[Begin DATASET RECORDS]

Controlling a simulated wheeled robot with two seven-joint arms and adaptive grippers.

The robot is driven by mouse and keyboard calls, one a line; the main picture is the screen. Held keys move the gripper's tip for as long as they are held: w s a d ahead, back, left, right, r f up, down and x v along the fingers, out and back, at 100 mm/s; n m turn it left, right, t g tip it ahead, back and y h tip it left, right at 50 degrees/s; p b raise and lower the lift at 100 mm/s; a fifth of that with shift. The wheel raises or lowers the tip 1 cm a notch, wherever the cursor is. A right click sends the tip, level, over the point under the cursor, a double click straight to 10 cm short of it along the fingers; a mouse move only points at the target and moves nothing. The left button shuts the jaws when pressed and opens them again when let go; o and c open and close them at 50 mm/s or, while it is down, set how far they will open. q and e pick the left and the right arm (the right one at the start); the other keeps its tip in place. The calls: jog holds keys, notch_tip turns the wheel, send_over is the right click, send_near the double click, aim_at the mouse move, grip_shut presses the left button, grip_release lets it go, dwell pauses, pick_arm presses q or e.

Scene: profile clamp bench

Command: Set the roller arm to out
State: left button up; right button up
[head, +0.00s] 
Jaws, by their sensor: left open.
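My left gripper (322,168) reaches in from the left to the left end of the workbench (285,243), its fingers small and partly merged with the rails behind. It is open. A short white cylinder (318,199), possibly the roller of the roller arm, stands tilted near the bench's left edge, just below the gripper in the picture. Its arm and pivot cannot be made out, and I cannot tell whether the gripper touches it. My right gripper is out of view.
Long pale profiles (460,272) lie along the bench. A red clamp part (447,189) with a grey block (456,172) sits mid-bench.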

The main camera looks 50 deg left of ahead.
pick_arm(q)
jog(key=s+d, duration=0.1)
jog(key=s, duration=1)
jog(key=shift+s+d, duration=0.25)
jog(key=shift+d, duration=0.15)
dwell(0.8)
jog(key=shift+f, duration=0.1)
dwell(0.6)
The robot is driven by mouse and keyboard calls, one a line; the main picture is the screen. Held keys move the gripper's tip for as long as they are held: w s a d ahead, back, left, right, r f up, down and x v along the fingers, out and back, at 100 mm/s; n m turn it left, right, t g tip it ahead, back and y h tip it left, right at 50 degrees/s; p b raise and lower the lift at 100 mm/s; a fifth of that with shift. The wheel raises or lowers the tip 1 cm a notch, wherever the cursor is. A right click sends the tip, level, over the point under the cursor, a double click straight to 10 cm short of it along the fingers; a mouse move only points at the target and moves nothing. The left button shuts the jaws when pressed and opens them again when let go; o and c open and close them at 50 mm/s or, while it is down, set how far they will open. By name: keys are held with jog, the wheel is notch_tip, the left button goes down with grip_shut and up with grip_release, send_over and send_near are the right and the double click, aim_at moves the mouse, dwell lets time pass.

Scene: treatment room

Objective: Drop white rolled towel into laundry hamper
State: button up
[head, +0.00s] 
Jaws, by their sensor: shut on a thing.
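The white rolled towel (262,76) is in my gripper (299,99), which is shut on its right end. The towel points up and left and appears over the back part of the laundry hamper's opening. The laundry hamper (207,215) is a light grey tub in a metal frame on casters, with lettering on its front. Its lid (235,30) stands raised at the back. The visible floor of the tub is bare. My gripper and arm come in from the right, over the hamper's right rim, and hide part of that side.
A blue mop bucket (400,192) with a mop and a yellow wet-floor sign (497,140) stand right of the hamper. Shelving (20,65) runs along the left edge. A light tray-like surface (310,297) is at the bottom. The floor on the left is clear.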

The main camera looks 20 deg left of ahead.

[End DATASET RECORDS]

WHAT YOU HAVE TO DO:
For each line of the entries that includes "Scene", show that line.

RIGHT ANSWER:
Scene: profile clamp bench
Scene: treatment room

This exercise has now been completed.